The way that Native trails conformed to the geography.
While the discovery of these roads and trails allows the Cherokee people, in particular the Eastern Band of Cherokee, to follow the paths taken by their ancestors and now-gone buffalo, it is equally important to emphasize that the descendants of those roads are not historic. It raises a necessary issue about the language used for the preservation of historic roads and trails as being of historical importance without any contemporary importance, thereby should remain untouched (or at least no more touched then they already are) However, as Andrea Smith quotes Native activist Marie Wilson, a Gitksan Wet'suwet'en tribal councilor, in her book The Beginning and End of Rape: Confronting Sexual Violence in Native America, "
"...the environmentalists want these beautiful places kept in a state of perfection: to not touch it, rather to keep it pure. So that we can leave our jobs and for two weeks we can venture into the wilderness and enjoy this ship in a bottle. In a way this is like denying that life is happening constantly in these wild places, that change is always occurring. Human life must be there too. Humans have requirements and they are going to have to use some of the life in these places."
Thus, as humans are part of the balance of nature, these Native roads and trails continue to reveal how Natives are acutely aware of that fact; and, in denying the relevance of these roads' and trails' descendants, perpetuates the idea that the Cherokee people are not here. But, just as their road networks have persevered through time, so have they.
The effects of settler-colonialism and the period of "Indian Removal" of the early 19th century not only uprooted Cherokees from their homeland, it also attacked the historical memory and oral traditions that connected them to their land. As Brill de Ramirez writes her article, "Before the South Became the South: Pre-Colonial and Colonial Geographies of Contact in Robert J. Conley's Cherokee Historical Novels," about Cherokee writer Robert J. Conley, "Conley invites his readers into the remembered history of the indigenous peoples of our lands by offering us remembered Cherokee (hi)stories for the listener-readers' conversive engagement that makes those stories meaningful to us."

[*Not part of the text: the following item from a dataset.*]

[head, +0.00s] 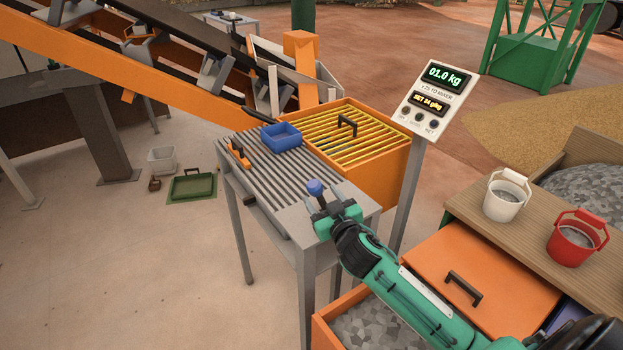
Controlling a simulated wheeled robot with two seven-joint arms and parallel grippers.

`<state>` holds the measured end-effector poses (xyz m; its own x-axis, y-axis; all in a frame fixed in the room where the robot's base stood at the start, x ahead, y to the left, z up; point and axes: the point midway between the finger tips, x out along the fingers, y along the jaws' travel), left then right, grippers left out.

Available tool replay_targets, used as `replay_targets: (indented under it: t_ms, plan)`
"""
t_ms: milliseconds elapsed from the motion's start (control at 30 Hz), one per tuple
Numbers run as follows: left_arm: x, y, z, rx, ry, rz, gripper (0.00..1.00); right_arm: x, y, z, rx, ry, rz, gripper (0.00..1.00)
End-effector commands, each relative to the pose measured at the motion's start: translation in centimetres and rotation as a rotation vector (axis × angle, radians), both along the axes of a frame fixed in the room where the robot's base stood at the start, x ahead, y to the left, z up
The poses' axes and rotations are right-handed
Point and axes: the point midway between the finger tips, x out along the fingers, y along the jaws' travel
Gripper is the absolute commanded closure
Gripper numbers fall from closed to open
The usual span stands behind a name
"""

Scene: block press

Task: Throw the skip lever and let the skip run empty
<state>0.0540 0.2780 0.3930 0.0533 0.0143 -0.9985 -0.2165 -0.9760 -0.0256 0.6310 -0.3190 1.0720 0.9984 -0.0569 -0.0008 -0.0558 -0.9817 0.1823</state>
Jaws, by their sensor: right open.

Though stories are powerful in defining a cultural history and people, the language used for storytelling is inseparable from the same culture, place, and histories it utters. As Brill de Ramirez quotes Geary Hobson, "Since most Oklahoma tribes .. . are emigrant nations, much of the literature is intensely imbued with concerns for homeland, both the 'new' home of Oklahoma and the earlier location of each tribe before removal." She then points to Sophia Lehmann, who "explains that language can play a crucial role in the process of human interconnectedness to various geographies of place," especially considering "Disparate diasporic communities are...faced with the shared struggle of articulating a cultural identity in which history and home reside in language, . . . and in which language itself must be recreated so as to bespeak the specificity of cultural experience."
Approximate modern territory of Cherokee Nation of Oklahoma (left) and Cherokee Nation in 1700 (right)
The idea of "Southern Culture" and its romanticization increased with in conjunction with the removal of Natives from its geography, highlighted by the drastic geographical distance from Natives' homelands as depicted above. Brill de Ramirez further points out that "The very concept and construction of the South is shown as an aberrant and dysfunctional displacement that was and is at the expense of millions of indigenous peoples' lives."
With the help of recontextualizing the south through Conley's Native lens, it becomes clear that his works allow "active listener-readers to hear new and ancient (hi)stories that reorient the geography of the South through an indigenous reconceptualization that powerfully re-indigenizes those lands through conversive story and language," thus dismantling the erasure of memory that has occurred through the Cherokee's removal from their land.
"I remember the words of Bill Tall Bull, a Cheyenne elder. As a young person, I spoke to him with a heavy heart, lamenting that I had no native language with which to speak to the plants and the places that I love. 'They love to hear the old language, he said, 'it's true.' 'But,' he said, with fingers on his lips, 'You don't have to speak it here.' 'If you speak it here,' he said, patting his chest, 'They will hear you.'" - Robin Wall Kimmerer, Braiding Sweetgrass: Indigenous Wisdom, Scientific Knowledge, and the Teachings of Plants
Within the lesson guide of Cherokee removal mentioned at the beginning of this story map, the end focuses on the contemporary presence of the Cherokee people as a flourishing nation: "Cherokee people have remained strong throughout time. They have suffered, but they have also persevered. Their identity as Cherokee has kept them strong and proud." In face of all these attempts to be erased, the Cherokee people cannot be, and "By leveraging a strong workforce, an innovative spirit, and the fairness and respect that are fundamentally Cherokee, they have experienced tremendous growth and flourished as a people." Through language immersion camps and revitalization efforts, the Cherokee continually work to preserve their culture and history, all while simultaneously dismantling the settler-colonialism that sought to assimilate them.
Moreover, the Cherokee people have also sought to establish their visual sovereignty and self-determination, as is clear in the creation of Osiyo TV by Jennifer Loren (Cherokee) and Jeremy Charles (Cherokee) in 2014. This program, known fully by the title, Osiyo, Voices of the Cherokee People, "is an Emmy-winning, documentary-style program featuring the people, places, history and culture of the Cherokee Nation."
Though the effects of centuries of erasure and assimilation on Native peoples in the US continue to disrupt the growth and development of Native identity and culture, it has by no means stalled it. This also means that, as non-Natives benefiting from the effects of settler-colonialism in Georgia, it is also our work to take part in dismantling these systems by increasing awareness of its presence in contemporary society, not just in history.